Task details:
Copy each line of the entries that contains the word "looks".

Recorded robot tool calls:
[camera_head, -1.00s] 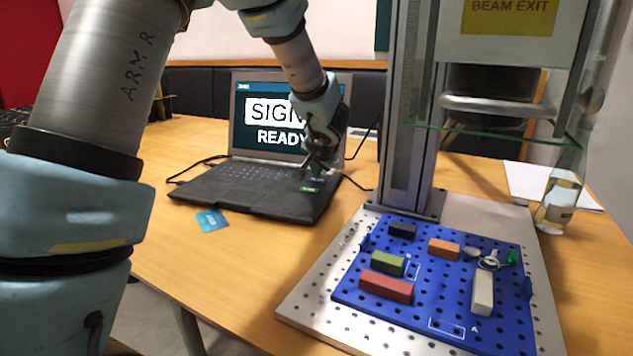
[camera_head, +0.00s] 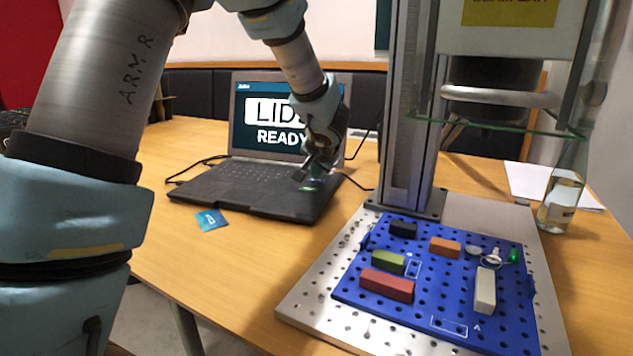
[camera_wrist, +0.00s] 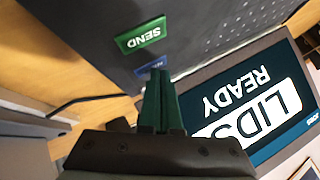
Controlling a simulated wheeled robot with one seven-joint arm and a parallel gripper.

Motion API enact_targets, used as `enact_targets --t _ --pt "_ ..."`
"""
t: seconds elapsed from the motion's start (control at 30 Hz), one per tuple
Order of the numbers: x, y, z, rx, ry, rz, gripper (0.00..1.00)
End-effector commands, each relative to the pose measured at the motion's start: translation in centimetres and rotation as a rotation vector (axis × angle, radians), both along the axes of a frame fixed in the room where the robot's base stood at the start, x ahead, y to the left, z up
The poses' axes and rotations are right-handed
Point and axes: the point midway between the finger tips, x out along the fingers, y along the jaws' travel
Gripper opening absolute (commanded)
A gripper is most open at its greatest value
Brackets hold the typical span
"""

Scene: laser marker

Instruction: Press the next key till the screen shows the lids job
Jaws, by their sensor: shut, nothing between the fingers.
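The laptop screen (camera_head: 262,138) shows a white box reading "LIDS", its end partly behind my gripper, above "READY". In the wrist view the screen (camera_wrist: 262,100) reads "LIDS READY" upside down. My gripper (camera_head: 305,178) is shut and empty, low over the right front of the laptop deck. In the wrist view a blue key (camera_wrist: 150,68) lies right at my fingertips (camera_wrist: 159,76), which partly cover it; its label is too hidden to read surely. A green "SEND" key (camera_wrist: 140,38) lies beside it. I cannot tell whether the fingertips touch the blue key.
A blue pegboard (camera_head: 345,290) with coloured blocks lies on a perforated plate at the front right. The laser marker's metal column (camera_head: 408,120) stands behind it. A glass bottle (camera_head: 560,200) stands at right. A blue card (camera_head: 210,220) lies on the table (camera_head: 230,275).

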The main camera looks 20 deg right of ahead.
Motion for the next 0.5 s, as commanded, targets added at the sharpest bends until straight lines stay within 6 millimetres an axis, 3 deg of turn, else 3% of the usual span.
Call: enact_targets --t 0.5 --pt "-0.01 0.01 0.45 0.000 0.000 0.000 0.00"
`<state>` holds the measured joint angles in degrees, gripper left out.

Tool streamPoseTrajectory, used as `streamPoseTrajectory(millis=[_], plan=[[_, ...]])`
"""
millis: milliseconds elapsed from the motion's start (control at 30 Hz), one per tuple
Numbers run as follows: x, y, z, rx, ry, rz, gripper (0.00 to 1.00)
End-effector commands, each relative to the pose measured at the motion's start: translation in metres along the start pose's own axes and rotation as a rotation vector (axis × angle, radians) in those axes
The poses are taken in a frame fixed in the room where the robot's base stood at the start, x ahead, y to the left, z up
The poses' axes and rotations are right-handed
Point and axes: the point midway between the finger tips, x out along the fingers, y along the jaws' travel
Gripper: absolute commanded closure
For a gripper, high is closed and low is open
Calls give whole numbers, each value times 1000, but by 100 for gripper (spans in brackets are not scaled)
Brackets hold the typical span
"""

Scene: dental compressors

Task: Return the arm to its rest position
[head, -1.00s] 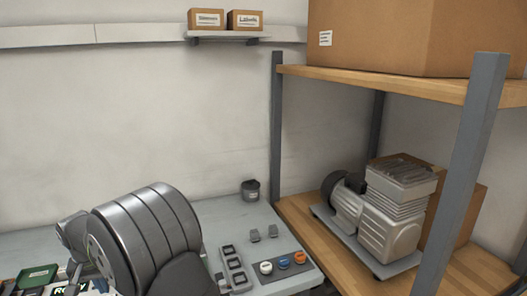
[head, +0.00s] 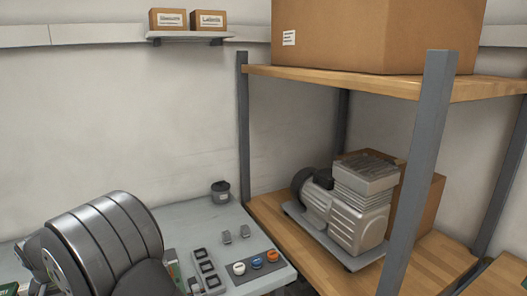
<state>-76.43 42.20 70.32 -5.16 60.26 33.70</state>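A large grey metal ribbed cylinder (head: 105,240) fills the lower left of the head view; I cannot tell whether it is part of my arm. No gripper fingers show in this view. A compressor (head: 345,205) with a pale ribbed block and a dark round end sits on a grey base plate on the lower wooden shelf at the right.
A grey bench (head: 190,228) holds a dark cup (head: 221,192), a black-slotted holder (head: 207,270) and a dark strip with white, blue and orange round parts (head: 257,262). Grey posts (head: 415,180) carry an upper shelf (head: 390,82) with a big cardboard box (head: 375,35). A wall shelf (head: 190,37) holds two small boxes.

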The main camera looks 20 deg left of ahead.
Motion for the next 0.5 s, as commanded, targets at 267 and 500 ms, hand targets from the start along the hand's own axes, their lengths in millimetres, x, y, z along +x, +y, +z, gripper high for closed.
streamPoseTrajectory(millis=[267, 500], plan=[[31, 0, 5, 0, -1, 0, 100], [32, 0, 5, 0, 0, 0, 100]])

Complete output:
The main camera looks 20 deg right of ahead.
The main camera looks 20 deg left of ahead.

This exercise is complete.